==== PROVIDED RECORDS ====

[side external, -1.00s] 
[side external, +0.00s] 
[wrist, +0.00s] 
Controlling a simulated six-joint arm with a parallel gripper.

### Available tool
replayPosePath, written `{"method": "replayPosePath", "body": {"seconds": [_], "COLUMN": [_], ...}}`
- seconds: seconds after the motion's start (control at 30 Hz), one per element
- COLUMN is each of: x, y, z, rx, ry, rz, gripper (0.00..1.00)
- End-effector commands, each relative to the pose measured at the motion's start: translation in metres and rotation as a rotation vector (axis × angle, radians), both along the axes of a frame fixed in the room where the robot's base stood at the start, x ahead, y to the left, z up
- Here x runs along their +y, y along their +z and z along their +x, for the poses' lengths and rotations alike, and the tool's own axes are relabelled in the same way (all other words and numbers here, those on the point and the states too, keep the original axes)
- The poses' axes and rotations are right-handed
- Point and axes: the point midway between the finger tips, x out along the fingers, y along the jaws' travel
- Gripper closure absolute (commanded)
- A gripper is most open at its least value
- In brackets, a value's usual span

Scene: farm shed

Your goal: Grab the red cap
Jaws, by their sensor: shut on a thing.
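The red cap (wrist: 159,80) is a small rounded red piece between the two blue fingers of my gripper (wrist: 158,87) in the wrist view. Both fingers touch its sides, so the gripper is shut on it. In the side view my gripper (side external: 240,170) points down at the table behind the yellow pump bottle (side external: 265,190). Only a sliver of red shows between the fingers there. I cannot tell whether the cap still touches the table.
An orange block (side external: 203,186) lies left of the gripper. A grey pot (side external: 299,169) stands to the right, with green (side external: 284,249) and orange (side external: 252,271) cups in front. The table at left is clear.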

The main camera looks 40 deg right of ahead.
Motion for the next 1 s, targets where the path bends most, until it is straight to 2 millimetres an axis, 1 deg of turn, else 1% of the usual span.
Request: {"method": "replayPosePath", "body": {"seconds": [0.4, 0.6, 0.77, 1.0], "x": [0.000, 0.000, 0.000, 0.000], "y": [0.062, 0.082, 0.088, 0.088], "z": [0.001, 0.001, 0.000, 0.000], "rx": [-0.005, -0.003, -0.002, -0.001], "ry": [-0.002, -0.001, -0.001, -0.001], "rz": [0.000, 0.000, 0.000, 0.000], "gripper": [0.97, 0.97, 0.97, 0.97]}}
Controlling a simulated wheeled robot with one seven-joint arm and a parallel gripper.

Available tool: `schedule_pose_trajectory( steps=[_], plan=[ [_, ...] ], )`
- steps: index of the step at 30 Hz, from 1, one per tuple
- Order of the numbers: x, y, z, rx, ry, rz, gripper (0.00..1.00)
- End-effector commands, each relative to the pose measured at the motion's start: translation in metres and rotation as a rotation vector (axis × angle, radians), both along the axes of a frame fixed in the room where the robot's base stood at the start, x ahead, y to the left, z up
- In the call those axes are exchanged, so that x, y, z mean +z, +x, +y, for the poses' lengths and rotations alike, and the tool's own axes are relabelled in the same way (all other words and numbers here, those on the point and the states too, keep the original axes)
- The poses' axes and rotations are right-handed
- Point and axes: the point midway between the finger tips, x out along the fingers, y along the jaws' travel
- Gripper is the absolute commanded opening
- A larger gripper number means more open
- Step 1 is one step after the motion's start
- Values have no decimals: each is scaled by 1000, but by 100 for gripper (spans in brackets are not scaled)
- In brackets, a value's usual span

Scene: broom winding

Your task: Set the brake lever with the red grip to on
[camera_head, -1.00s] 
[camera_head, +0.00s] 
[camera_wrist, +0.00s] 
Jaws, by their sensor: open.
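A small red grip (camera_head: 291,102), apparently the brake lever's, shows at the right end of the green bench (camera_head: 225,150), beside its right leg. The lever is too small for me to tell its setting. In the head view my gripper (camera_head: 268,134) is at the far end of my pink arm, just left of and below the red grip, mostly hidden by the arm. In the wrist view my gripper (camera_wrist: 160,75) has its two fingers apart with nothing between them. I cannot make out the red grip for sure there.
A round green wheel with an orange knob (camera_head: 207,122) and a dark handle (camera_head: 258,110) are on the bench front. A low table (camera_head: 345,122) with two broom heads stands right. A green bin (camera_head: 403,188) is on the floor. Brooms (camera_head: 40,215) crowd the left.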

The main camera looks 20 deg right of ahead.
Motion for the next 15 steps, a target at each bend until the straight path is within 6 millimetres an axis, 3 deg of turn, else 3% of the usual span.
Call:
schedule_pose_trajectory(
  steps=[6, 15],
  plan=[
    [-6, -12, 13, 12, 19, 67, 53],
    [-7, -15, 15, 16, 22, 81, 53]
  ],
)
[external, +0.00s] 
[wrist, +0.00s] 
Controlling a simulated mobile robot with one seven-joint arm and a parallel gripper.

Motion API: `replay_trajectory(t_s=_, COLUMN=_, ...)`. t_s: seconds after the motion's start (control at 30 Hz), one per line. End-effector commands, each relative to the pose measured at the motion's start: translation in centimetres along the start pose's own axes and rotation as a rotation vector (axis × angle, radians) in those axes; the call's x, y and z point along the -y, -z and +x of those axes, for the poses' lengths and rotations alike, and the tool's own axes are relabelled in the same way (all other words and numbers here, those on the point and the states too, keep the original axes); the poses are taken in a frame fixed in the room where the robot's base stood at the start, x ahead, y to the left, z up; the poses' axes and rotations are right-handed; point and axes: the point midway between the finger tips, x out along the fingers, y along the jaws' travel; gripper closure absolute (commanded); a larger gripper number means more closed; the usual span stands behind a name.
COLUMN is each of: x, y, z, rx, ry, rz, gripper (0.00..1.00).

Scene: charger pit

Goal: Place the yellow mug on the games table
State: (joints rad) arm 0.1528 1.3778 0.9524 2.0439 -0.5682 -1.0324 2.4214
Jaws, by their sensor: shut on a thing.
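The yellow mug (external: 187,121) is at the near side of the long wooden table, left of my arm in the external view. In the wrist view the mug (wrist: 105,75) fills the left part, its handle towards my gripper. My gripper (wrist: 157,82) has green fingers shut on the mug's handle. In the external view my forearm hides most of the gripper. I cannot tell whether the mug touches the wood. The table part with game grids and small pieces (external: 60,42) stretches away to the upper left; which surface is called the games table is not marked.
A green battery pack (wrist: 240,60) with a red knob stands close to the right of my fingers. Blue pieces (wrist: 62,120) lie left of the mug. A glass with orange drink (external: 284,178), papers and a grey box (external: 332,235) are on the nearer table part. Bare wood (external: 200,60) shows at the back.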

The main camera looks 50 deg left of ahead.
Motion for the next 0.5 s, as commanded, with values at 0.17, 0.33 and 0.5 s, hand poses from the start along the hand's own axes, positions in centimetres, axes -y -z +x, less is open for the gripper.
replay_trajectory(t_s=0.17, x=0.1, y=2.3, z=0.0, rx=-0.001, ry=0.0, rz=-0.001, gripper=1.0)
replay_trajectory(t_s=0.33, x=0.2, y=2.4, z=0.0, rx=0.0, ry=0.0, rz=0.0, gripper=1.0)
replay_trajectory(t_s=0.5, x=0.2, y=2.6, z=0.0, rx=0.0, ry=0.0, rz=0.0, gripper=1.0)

====

EXERCISE TASK
Make a verbatim copy of every entry shown above.

ANSWER TO THIS EXERCISE
[side external, -1.00s] 
[side external, +0.00s] 
[wrist, +0.00s] 
Controlling a simulated six-joint arm with a parallel gripper.

### Available tool
replayPosePath, written `{"method": "replayPosePath", "body": {"seconds": [_], "COLUMN": [_], ...}}`
- seconds: seconds after the motion's start (control at 30 Hz), one per element
- COLUMN is each of: x, y, z, rx, ry, rz, gripper (0.00..1.00)
- End-effector commands, each relative to the pose measured at the motion's start: translation in metres and rotation as a rotation vector (axis × angle, radians), both along the axes of a frame fixed in the room where the robot's base stood at the start, x ahead, y to the left, z up
- Here x runs along their +y, y along their +z and z along their +x, for the poses' lengths and rotations alike, and the tool's own axes are relabelled in the same way (all other words and numbers here, those on the point and the states too, keep the original axes)
- The poses' axes and rotations are right-handed
- Point and axes: the point midway between the finger tips, x out along the fingers, y along the jaws' travel
- Gripper closure absolute (commanded)
- A gripper is most open at its least value
- In brackets, a value's usual span

Scene: farm shed

Your goal: Grab the red cap
Jaws, by their sensor: shut on a thing.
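The red cap (wrist: 159,80) is a small rounded red piece between the two blue fingers of my gripper (wrist: 158,87) in the wrist view. Both fingers touch its sides, so the gripper is shut on it. In the side view my gripper (side external: 240,170) points down at the table behind the yellow pump bottle (side external: 265,190). Only a sliver of red shows between the fingers there. I cannot tell whether the cap still touches the table.
An orange block (side external: 203,186) lies left of the gripper. A grey pot (side external: 299,169) stands to the right, with green (side external: 284,249) and orange (side external: 252,271) cups in front. The table at left is clear.

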The main camera looks 40 deg right of ahead.
Motion for the next 1 s, targets where the path bends most, until it is straight to 2 millimetres an axis, 1 deg of turn, else 1% of the usual span.
Request: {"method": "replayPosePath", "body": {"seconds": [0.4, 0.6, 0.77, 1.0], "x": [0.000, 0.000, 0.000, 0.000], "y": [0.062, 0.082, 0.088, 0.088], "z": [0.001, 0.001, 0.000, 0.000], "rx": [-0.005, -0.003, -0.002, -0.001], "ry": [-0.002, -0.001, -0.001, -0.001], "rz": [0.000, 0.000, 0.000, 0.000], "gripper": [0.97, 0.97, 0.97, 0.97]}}
Controlling a simulated wheeled robot with one seven-joint arm and a parallel gripper.

Available tool: `schedule_pose_trajectory( steps=[_], plan=[ [_, ...] ], )`
- steps: index of the step at 30 Hz, from 1, one per tuple
- Order of the numbers: x, y, z, rx, ry, rz, gripper (0.00..1.00)
- End-effector commands, each relative to the pose measured at the motion's start: translation in metres and rotation as a rotation vector (axis × angle, radians), both along the axes of a frame fixed in the room where the robot's base stood at the start, x ahead, y to the left, z up
- In the call those axes are exchanged, so that x, y, z mean +z, +x, +y, for the poses' lengths and rotations alike, and the tool's own axes are relabelled in the same way (all other words and numbers here, those on the point and the states too, keep the original axes)
- The poses' axes and rotations are right-handed
- Point and axes: the point midway between the finger tips, x out along the fingers, y along the jaws' travel
- Gripper is the absolute commanded opening
- A larger gripper number means more open
- Step 1 is one step after the motion's start
- Values have no decimals: each is scaled by 1000, but by 100 for gripper (spans in brackets are not scaled)
- In brackets, a value's usual span

Scene: broom winding

Your task: Set the brake lever with the red grip to on
[camera_head, -1.00s] 
[camera_head, +0.00s] 
[camera_wrist, +0.00s] 
Jaws, by their sensor: open.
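A small red grip (camera_head: 291,102), apparently the brake lever's, shows at the right end of the green bench (camera_head: 225,150), beside its right leg. The lever is too small for me to tell its setting. In the head view my gripper (camera_head: 268,134) is at the far end of my pink arm, just left of and below the red grip, mostly hidden by the arm. In the wrist view my gripper (camera_wrist: 160,75) has its two fingers apart with nothing between them. I cannot make out the red grip for sure there.
A round green wheel with an orange knob (camera_head: 207,122) and a dark handle (camera_head: 258,110) are on the bench front. A low table (camera_head: 345,122) with two broom heads stands right. A green bin (camera_head: 403,188) is on the floor. Brooms (camera_head: 40,215) crowd the left.

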The main camera looks 20 deg right of ahead.
Motion for the next 15 steps, a target at each bend until the straight path is within 6 millimetres an axis, 3 deg of turn, else 3% of the usual span.
Call:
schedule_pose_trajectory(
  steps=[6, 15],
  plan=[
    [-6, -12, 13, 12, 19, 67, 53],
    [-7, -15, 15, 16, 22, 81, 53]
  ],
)
[external, +0.00s] 
[wrist, +0.00s] 
Controlling a simulated mobile robot with one seven-joint arm and a parallel gripper.

Motion API: `replay_trajectory(t_s=_, COLUMN=_, ...)`. t_s: seconds after the motion's start (control at 30 Hz), one per line. End-effector commands, each relative to the pose measured at the motion's start: translation in centimetres along the start pose's own axes and rotation as a rotation vector (axis × angle, radians) in those axes; the call's x, y and z point along the -y, -z and +x of those axes, for the poses' lengths and rotations alike, and the tool's own axes are relabelled in the same way (all other words and numbers here, those on the point and the states too, keep the original axes); the poses are taken in a frame fixed in the room where the robot's base stood at the start, x ahead, y to the left, z up; the poses' axes and rotations are right-handed; point and axes: the point midway between the finger tips, x out along the fingers, y along the jaws' travel; gripper closure absolute (commanded); a larger gripper number means more closed; the usual span stands behind a name.
COLUMN is each of: x, y, z, rx, ry, rz, gripper (0.00..1.00).

Scene: charger pit

Goal: Place the yellow mug on the games table
State: (joints rad) arm 0.1528 1.3778 0.9524 2.0439 -0.5682 -1.0324 2.4214
Jaws, by their sensor: shut on a thing.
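The yellow mug (external: 187,121) is at the near side of the long wooden table, left of my arm in the external view. In the wrist view the mug (wrist: 105,75) fills the left part, its handle towards my gripper. My gripper (wrist: 157,82) has green fingers shut on the mug's handle. In the external view my forearm hides most of the gripper. I cannot tell whether the mug touches the wood. The table part with game grids and small pieces (external: 60,42) stretches away to the upper left; which surface is called the games table is not marked.
A green battery pack (wrist: 240,60) with a red knob stands close to the right of my fingers. Blue pieces (wrist: 62,120) lie left of the mug. A glass with orange drink (external: 284,178), papers and a grey box (external: 332,235) are on the nearer table part. Bare wood (external: 200,60) shows at the back.

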The main camera looks 50 deg left of ahead.
Motion for the next 0.5 s, as commanded, with values at 0.17, 0.33 and 0.5 s, hand poses from the start along the hand's own axes, positions in centimetres, axes -y -z +x, less is open for the gripper.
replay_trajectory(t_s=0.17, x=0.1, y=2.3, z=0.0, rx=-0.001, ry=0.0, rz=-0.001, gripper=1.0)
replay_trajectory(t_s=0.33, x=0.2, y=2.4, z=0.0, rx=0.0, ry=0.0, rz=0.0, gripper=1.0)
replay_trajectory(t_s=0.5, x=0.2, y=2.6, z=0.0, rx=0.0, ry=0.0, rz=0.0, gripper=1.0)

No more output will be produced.